* Begin SUPPLIED RECORDS *

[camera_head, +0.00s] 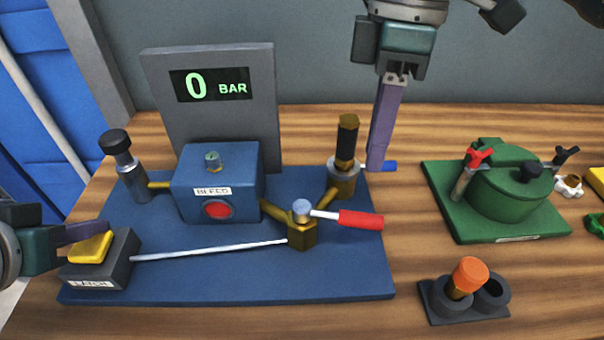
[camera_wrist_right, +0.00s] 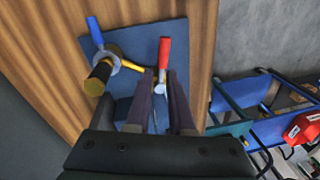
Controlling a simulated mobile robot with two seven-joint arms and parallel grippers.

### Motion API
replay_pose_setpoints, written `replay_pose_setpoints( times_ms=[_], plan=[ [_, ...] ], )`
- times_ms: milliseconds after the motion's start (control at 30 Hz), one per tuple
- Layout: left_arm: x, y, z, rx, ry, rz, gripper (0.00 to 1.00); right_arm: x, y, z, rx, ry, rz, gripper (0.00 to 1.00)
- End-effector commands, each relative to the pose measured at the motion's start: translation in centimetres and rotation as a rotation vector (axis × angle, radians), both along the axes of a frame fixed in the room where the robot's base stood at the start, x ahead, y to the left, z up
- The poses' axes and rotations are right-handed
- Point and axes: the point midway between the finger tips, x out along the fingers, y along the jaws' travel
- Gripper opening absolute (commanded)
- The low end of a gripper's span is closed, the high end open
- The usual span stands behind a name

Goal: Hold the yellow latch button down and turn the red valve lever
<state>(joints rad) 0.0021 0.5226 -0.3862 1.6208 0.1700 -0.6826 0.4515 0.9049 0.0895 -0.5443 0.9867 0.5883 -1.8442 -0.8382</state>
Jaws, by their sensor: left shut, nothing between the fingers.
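The yellow latch button (camera_head: 91,246) sits on a dark block at the left front of the blue plate. My left gripper (camera_head: 103,228) is shut and empty, its fingertips at the button's back edge; I cannot tell whether they touch it. The red valve lever (camera_head: 360,219) points right from a brass valve (camera_head: 302,234); a thin rod joins this valve to the latch block. My right gripper (camera_head: 376,166) points down behind the lever, apart from it. In the right wrist view its fingers (camera_wrist_right: 161,75) are open, with the red lever (camera_wrist_right: 164,55) seen beyond the gap.
The grey panel (camera_head: 262,130) reads 0 BAR. A blue box (camera_head: 240,185) marked BLEED has a red round button (camera_head: 217,209). A blue-handled valve (camera_head: 343,175) stands beside my right fingers. A green lidded unit (camera_head: 508,195) and an orange-capped holder (camera_head: 468,276) are at right.

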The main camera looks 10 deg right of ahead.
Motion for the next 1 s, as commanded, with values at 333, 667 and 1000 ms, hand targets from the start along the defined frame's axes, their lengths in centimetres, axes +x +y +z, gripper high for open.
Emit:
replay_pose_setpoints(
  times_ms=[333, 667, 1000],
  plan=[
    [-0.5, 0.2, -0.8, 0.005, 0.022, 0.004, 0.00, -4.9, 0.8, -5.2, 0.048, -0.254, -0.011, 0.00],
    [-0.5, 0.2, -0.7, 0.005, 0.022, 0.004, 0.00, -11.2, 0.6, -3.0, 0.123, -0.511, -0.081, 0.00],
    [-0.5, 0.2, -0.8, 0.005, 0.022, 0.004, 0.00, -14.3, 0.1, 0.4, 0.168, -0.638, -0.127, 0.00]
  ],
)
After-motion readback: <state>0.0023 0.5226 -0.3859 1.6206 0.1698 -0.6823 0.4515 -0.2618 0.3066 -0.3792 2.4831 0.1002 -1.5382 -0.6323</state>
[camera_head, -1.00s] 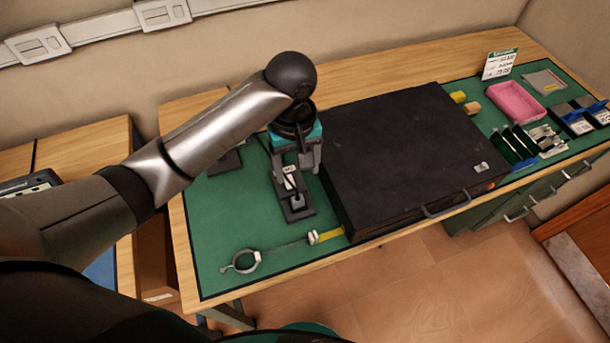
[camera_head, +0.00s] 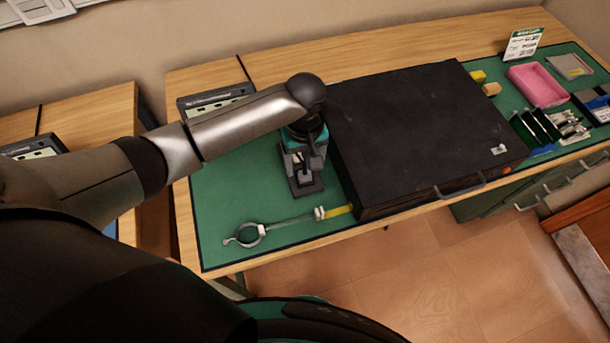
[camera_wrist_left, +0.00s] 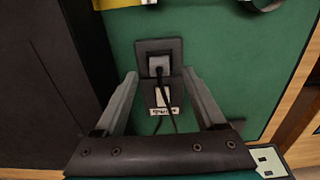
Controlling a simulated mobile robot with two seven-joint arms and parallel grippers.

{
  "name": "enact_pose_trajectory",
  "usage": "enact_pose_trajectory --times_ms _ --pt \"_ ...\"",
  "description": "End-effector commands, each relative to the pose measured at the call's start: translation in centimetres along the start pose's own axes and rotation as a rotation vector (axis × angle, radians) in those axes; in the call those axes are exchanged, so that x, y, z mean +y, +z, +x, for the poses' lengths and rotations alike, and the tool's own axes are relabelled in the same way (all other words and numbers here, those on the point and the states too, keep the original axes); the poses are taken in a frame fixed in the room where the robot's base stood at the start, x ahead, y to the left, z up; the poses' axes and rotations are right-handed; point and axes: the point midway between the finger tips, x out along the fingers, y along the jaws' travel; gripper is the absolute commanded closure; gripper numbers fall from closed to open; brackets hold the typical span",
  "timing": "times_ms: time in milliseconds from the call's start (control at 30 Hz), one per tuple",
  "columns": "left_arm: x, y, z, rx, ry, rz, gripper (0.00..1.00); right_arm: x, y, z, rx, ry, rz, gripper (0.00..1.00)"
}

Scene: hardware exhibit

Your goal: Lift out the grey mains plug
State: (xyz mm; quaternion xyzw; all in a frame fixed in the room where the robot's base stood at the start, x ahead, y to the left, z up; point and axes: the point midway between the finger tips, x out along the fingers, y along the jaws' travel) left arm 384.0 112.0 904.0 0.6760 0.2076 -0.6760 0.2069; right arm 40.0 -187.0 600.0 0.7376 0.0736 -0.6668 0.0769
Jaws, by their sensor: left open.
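The grey mains plug (camera_wrist_left: 159,66) sits in a dark socket block (camera_wrist_left: 144,46) on the green mat. Its dark cable runs from it toward my wrist, and a white label (camera_wrist_left: 161,98) lies beside the cable. My left gripper (camera_wrist_left: 159,74) is open, with one finger on each side of the plug and a gap on both sides. I cannot tell how far above the plug the fingertips are. In the head view my left gripper (camera_head: 304,160) is over the socket block (camera_head: 308,190) and mostly hides the plug. My right gripper is not in view.
A large black case (camera_head: 420,130) stands close to the right of my gripper. A ring-shaped tool (camera_head: 245,238) and a yellow piece (camera_head: 338,210) lie in front. A slotted device (camera_head: 215,98) stands behind. A pink tray (camera_head: 538,86) is far right. The mat's left part is clear.

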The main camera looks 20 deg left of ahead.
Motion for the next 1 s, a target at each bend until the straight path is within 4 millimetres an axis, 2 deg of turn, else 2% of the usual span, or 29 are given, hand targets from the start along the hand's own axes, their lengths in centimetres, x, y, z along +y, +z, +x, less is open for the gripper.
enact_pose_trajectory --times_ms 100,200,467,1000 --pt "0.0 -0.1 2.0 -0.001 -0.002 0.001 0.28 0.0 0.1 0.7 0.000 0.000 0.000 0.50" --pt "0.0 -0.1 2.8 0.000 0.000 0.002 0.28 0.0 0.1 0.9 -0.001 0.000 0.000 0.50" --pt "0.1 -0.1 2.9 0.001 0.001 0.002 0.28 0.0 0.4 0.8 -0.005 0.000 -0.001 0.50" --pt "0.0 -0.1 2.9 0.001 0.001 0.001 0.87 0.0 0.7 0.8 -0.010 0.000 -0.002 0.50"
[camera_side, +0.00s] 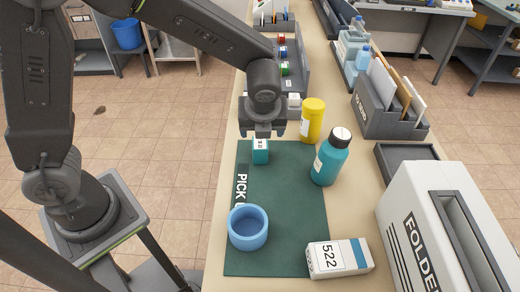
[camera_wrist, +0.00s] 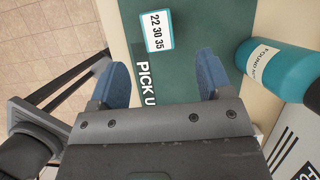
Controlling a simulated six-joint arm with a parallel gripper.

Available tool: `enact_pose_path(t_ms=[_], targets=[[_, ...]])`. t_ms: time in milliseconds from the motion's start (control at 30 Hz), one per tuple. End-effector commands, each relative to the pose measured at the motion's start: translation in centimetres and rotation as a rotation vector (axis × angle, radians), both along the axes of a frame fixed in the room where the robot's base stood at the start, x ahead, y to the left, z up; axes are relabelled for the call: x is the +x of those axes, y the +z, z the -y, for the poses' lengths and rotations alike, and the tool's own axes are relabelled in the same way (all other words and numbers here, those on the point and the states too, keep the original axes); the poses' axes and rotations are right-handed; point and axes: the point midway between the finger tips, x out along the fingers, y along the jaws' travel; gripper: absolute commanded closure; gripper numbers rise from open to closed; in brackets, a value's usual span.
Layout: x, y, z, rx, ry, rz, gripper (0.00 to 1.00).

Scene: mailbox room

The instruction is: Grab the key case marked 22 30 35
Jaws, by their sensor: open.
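The key case (camera_side: 260,151) is a small teal box with a white label on top. It stands near the far left part of the green mat (camera_side: 290,205). In the wrist view its label reads 22 30 35 on the key case (camera_wrist: 158,31), which sits ahead of and between my fingertips, apart from them. My gripper (camera_side: 262,131) is above the far edge of the mat, pointing down, close to the case. In the wrist view my gripper (camera_wrist: 160,78) shows two blue fingers spread wide with nothing between them.
A teal bottle (camera_side: 329,160) and a yellow bottle (camera_side: 312,121) stand right of the case. A blue cup (camera_side: 248,228) and a white box marked 522 (camera_side: 339,258) are on the near mat. A folder machine (camera_side: 440,220) stands at right. The mat's middle is clear.

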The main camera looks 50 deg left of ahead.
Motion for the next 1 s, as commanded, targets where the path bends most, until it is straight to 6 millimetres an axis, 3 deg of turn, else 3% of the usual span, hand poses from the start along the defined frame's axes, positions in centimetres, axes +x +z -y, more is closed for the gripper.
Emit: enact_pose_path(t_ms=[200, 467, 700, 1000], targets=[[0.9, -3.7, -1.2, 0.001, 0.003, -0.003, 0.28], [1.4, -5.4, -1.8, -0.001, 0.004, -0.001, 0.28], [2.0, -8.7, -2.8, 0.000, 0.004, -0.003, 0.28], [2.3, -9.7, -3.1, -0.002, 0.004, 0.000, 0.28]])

* End SUPPLIED RECORDS *

Pick out lines containing the word "Layout", each one as written.

RESPONSE BELOW:
- Layout: left_arm: x, y, z, rx, ry, rz, gripper (0.00 to 1.00); right_arm: x, y, z, rx, ry, rz, gripper (0.00 to 1.00)
Layout: x, y, z, rx, ry, rz, gripper (0.00 to 1.00).

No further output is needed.